İNSAN HAYSİYETİ SİYASETTEN BAĞIMSIZ BİR ÜST DEĞERDİR

Soyut ve temelsiz suçlamalarla, hiç kimsenin herhangi bir soruşturma işlemine bile muhatap olmaması gerektiğinin belirten Gül,  özellikle dijital medya gibi alanlarda insana ve onuruna yönelik saldırıların yoğun bir şekilde gözlemlendiğini aktardı. İnsan onurunun dijital mecralarda da korunması ve lekelenmemesi konusunda basın yayın kuruluşlarına, sivil toplum örgütlerine, entelektüel camiaya ve herkese önemli bir sorumluluk düştüğüne değinen Gül, şöyle konuştu:

“Lekelenmeme hakkı sadece yargısal prosedürde değil bir savcılık işleminde değil diğer alanlarda da karşımıza çıkmaktadır. İnternet önemli bir iletişim aracıdır ama internette de fiziki alemde ne suçsa sanal alemde de o suçtur. Hukuk, sanal dünyaya karşı sanal bir tavır takınamaz elbette. Bu konuda bildiğiniz gibi Mecliste insan itibarını korumaya yönelik bir çalışma devam etmektedir. Haysiyet cellatlarına karşı, karalama ve iftira atayım ne olursa olsun anlayışına karşı bu çalışmanın çok değerli olduğuna inanıyoruz.
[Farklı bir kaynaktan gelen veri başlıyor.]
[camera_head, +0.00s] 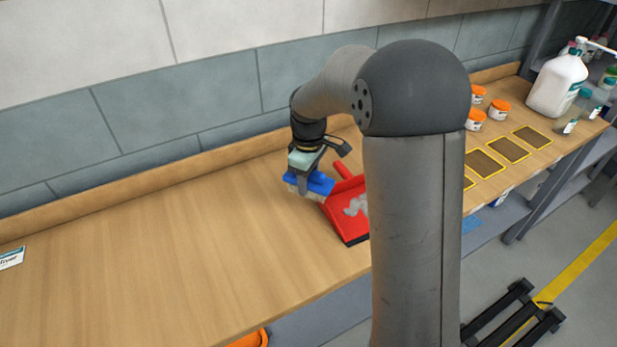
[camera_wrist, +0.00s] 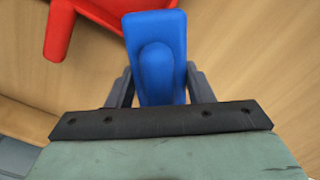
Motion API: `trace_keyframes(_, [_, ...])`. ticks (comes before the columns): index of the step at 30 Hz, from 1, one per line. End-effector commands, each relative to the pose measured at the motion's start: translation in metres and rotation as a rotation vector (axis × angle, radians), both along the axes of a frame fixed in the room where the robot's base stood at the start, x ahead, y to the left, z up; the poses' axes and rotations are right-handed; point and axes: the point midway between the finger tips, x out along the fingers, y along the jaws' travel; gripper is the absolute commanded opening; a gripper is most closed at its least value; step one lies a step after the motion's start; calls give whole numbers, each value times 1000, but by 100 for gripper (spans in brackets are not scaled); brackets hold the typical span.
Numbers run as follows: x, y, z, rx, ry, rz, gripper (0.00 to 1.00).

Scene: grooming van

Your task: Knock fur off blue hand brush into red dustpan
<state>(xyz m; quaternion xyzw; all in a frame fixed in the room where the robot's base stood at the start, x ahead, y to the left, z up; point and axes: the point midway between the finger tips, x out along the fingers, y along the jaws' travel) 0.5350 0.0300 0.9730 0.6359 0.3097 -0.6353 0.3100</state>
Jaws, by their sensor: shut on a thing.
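My gripper (camera_wrist: 160,90) is shut on the blue hand brush (camera_wrist: 155,50), with a finger on each side of it. In the head view the blue brush (camera_head: 309,184) hangs below my gripper with its pale bristles downward, at the left edge of the red dustpan (camera_head: 345,222). I cannot tell whether brush and pan touch. The dustpan lies on the wooden counter, partly hidden behind my arm, with grey fur (camera_head: 356,206) in it. The dustpan also shows at the top of the wrist view (camera_wrist: 90,12). Any fur on the bristles is too small to make out.
The wooden counter (camera_head: 170,265) is clear to the left, apart from a card (camera_head: 11,258) at its far left edge. On the right are yellow-edged dark squares (camera_head: 508,149), orange-lidded jars (camera_head: 499,110) and a white pump bottle (camera_head: 557,82). A tiled wall runs behind.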

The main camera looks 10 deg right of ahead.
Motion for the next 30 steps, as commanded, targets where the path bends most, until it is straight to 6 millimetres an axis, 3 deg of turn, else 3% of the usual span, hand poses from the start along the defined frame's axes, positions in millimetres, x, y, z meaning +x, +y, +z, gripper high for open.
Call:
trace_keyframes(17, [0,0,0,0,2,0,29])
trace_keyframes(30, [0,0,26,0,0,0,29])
Ve her siyasi partinin iftira karalamalara karşı, itibar suikastlarına karşı bu çalışmalara destek olmasını da çok gerekli ve elzem olduğuna inanıyorum. İnsan haysiyeti siyasetten bağımsız bir üst değerdir.”

MAKUL SÜREDE İFADE VERECEĞİNİ SÖYLEYEN 6 BİN 200 KİŞİ HAKKINDA YAKALAMA KARARI KALDIRILDI

Hukukun herkesin hukuku olduğunu, yargının da milletin yargısı olduğunu belirten Adalet Bakanı Gül, yapılan reform çalışmalarını anlattı. Bu kapsamda hukukun politikasına yön verecek olanın milletin talepleri, ihtiyaç ve beklentileri olduğunu vurgulayan Gül, ifade almak amacıyla düzenlenen yakalama emirleri nedeniyle vatandaşların mağdur olabildiğini, 4. Yargı Paketi'yle getirilen düzenlemeyle yaklaşık 6 bin 200 vatandaşın bundan faydalanarak mağdur olmasının önlendiğini anlattı. Reform iradesini sürdüreceklerini kaydeden Gül, masumiyet karinesi ve lekelenmeme hakkının da kapsamını genişletme hedeflerinin bulunduğunu da aktardı.

Sempozyuma, Yargıtay Başkanı Mehmet Akarca, Anayasa Mahkemesi Başkanı Zühtü Arslan, Danıştay Başkanı Zeki Yiğit, Türkiye Barolar Birliği Başkanı Metin Feyzioğlu ve yargı mensupları katıldı.